October 21, 2012 by Paul Debraski
So the articles I’ve enjoyed in the past were personal stories (from the likes of Wells Tower, etc). They are extended pieces by reasonably famous authors and they have a great voice. In the issues I’ve received so far, the feature stories have been the 50 Best Jobs and Are You Tough Enough? That Jobs one seems like a fun article and indeed the places they chose were interesting. Although this was more of a fluff piece than a real article–no one is getting a job looking at these companies–certainly not just because they read about it here. Also, note that none of the companies are East of the Mississippi. There’s also later article on adventure seeking entrepreneurs. Yawn. I gather that the Are You Tough enough type of article is the real meat and potatoes of the magazine, with headlines like “Eat Like a Champion” and “Surfing Monster Waves,” the actual target audience for this magazine must be slim indeed. I know it’s not me.
The magazine starts strong though with the “exposure” section. There are some amazing photos here. Each issue has about three stunning photographs like a giant wave or a beautiful mesa. This is worth the $2 alone. The letters section is odd as they don’t actually print the letters, just a pull quote from some which are –integrated into a kind of article–who has time to read a whole letter anyway? The third issue also discusses the Keystone pipeline and Obamacare for uninsured daredevils.

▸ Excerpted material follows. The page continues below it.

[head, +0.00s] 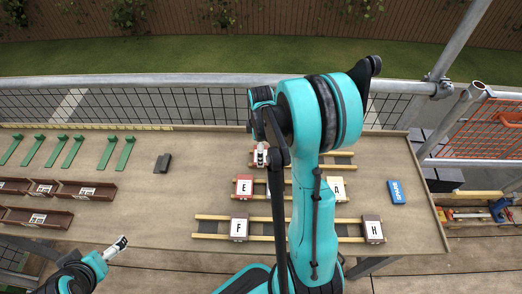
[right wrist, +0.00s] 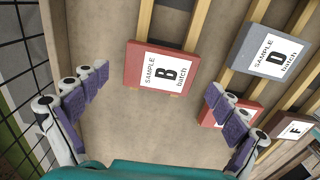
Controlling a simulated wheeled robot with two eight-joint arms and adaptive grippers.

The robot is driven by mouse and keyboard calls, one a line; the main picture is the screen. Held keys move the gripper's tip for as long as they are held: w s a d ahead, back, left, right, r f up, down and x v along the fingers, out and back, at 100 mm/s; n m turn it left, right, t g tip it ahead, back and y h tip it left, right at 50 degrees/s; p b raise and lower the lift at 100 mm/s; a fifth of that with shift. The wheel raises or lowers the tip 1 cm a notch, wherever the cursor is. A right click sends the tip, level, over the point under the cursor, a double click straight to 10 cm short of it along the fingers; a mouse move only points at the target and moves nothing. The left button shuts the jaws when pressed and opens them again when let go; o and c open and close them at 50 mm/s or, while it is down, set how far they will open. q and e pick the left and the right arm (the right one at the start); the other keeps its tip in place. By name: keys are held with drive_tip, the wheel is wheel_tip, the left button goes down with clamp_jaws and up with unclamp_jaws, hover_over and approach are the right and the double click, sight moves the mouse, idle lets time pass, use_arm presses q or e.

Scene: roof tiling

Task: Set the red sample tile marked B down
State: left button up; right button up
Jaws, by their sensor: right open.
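The red tile marked B (right wrist: 160,70) lies on two wooden battens in the right wrist view, its label facing up. My right gripper (right wrist: 155,90) is open, with its purple-padded fingers spread to either side of the tile and apart from it. Nothing is between the pads. In the head view a red tile edge (head: 255,161) shows at the left end of the back battens, mostly covered by my right arm, and its letter is hidden.
A grey tile D (right wrist: 270,52) lies near B. Tiles E (head: 244,187), F (head: 239,228), A (head: 337,189) and H (head: 372,229) lie on battens. A blue box (head: 396,192) is at right. Brown trays (head: 88,191) and green brackets (head: 125,153) are at left.

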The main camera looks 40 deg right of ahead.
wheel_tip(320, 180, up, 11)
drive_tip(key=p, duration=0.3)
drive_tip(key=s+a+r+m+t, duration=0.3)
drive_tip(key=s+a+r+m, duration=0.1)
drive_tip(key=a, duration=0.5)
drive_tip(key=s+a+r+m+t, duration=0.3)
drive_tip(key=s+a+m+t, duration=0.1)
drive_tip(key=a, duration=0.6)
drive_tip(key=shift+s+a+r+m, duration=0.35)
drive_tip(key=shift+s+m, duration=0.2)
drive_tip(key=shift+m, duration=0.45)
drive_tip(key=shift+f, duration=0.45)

Then there’s the short (fun) pieces–a look at the new bike messenger movie Premium Rush and a snarky comparison to Kevin Bacon’s genre defining Quicksilver. A graphic about the history of Shark Week. There’s also an article about kayaking and stand up paddleboarding. I acknowledge here that I will never do these things.

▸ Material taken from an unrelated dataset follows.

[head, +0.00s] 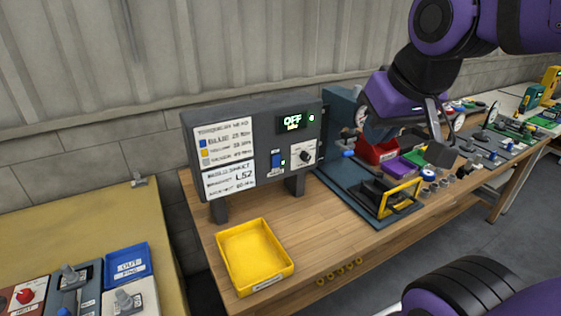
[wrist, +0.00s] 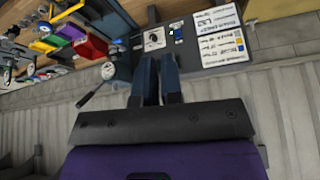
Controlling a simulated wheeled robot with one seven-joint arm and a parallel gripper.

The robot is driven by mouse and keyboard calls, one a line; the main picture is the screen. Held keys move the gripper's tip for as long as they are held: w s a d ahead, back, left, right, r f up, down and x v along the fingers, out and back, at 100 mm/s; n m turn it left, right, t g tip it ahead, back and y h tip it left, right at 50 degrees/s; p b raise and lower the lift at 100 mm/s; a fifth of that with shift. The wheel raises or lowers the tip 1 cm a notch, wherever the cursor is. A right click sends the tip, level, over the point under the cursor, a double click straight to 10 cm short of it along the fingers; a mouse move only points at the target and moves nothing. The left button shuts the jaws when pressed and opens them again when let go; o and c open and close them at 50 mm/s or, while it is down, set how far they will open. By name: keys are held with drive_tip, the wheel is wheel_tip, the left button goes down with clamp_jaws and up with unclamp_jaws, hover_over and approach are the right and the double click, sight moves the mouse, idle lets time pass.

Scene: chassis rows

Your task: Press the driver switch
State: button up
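The dark grey driver box (head: 262,112) stands on the wooden bench with its display (head: 293,122) reading OFF. Its blue switch (head: 276,161) sits below the display, left of a round knob (head: 304,154). In the wrist view the box (wrist: 190,20) appears upside down, with the switch (wrist: 178,33) beyond my fingertips. My gripper (head: 376,132) is in the air right of the box, apart from it. In the wrist view its dark blue fingers (wrist: 157,60) lie close together with nothing between them, and look shut.
A yellow tray (head: 254,256) sits on the bench in front of the box. A dark fixture with a yellow handle (head: 400,197) and a red bin (head: 378,150) stand to the right. A yellow table (head: 85,225) with a blue tray (head: 128,265) is at left.

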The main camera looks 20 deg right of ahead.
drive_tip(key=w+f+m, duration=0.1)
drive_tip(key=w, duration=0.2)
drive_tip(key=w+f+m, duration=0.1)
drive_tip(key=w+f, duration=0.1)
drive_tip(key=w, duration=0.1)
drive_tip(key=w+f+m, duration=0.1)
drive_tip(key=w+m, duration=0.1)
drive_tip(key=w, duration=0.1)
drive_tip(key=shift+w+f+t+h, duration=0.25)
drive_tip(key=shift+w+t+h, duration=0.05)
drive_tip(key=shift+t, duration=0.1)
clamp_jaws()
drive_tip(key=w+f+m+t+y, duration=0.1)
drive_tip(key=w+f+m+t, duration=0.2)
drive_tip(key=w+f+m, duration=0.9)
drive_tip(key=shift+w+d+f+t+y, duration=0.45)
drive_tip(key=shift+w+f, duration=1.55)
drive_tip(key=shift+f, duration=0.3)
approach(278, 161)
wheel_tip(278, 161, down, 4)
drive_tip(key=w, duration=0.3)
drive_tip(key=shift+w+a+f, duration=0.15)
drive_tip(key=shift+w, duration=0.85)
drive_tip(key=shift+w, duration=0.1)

Then they talk about destinations and they actually cross the Mississippi for one–Assateague Island which indeed looks pretty awesome. In the third issue, they are all tropical.
There’s a strange article on gear now being produced in the U.S and a cover story on Bear Grylls whom I’ve never heard of. There’s a lengthy article on communicating with dolphins. The third issue was all about the rage of obstacle course races. And about a dangerous avalanche. I guess there’s more testosterone in this subscription than I realized. (I’m listening to Tori Amos as I type this).
However, the long-form article that I suspect is the reason I subscribed is a dreadful-sounding piece about a gunman murdering a ranger in Mount Rainier. No thanks. Or the hardcore soldiers of the Free Burma Rangers. Pass.
The essentials section has more gear, although frankly I could have used more–cameras and fishing gear doesn’t seem like much in one issue. The most recent issue included a separate issue all about winter gear. It was a full-sized issue full of snowboards and jackets and skis and boots and all other kind of expensive shit that no one could afford.
There’s an article about testing amateurs for doping–Viagra is safe but not marijuana or Claritin. And the back page–every magazine’s favorite is a parting shot–another cool picture.
I didn’t include a review of the second issue I received because it was some kind of reader’s issue–thirty years of Outside or some such nonsense. I didn’t feel like I was invited to that party, but that’s not the magazine’s fault.
So this magazine definitely wins for pictures. But in terms of actually reading articles, in three issues I have read one multi-page article. That’s just not good enough. Unlike the cover models, this subscription will run out of gas.